- _TASK PROMPT_
Where the word "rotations" occurs in a line, return that line.
● ● ● ● ●
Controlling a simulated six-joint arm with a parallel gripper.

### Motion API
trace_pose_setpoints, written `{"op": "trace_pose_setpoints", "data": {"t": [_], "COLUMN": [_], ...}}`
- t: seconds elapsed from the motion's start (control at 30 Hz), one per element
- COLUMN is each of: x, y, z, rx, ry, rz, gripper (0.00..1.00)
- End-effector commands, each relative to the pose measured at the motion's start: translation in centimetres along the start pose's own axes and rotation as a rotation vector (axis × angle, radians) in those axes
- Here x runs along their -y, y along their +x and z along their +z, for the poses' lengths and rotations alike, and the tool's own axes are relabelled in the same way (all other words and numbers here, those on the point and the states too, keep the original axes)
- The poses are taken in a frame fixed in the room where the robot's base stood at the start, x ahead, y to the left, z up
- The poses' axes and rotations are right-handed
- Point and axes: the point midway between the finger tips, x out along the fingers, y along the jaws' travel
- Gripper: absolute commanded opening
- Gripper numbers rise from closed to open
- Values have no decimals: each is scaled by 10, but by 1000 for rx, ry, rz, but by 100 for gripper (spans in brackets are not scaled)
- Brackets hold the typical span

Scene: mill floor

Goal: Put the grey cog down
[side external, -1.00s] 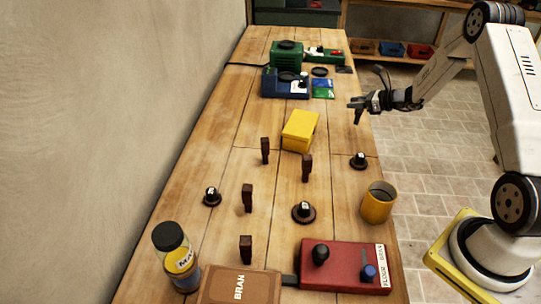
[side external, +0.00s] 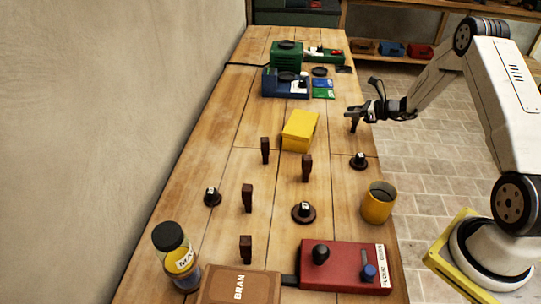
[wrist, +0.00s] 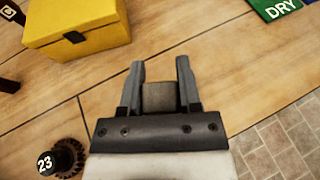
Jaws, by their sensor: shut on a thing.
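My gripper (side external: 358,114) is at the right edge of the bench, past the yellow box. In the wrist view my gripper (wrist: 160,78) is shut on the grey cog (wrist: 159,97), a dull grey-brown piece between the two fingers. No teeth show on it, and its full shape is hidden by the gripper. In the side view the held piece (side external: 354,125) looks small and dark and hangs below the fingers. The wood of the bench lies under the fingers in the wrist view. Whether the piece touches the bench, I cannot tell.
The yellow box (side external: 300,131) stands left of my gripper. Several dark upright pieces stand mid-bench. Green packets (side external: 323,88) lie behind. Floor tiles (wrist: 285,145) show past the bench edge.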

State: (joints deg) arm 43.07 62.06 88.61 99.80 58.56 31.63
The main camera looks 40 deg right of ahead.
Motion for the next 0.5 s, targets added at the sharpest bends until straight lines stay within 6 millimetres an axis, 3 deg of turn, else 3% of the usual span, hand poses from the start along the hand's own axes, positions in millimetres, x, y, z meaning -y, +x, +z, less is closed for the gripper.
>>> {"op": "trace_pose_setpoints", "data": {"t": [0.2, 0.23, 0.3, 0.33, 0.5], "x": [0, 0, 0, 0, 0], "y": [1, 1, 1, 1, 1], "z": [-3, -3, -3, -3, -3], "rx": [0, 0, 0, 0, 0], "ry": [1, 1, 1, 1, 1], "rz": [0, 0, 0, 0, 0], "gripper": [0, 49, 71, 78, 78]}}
● ● ● ● ●
- _CORRECT ANSWER_
- Here x runs along their -y, y along their +x and z along their +z, for the poses' lengths and rotations alike, and the tool's own axes are relabelled in the same way (all other words and numbers here, those on the point and the states too, keep the original axes)
- The poses' axes and rotations are right-handed

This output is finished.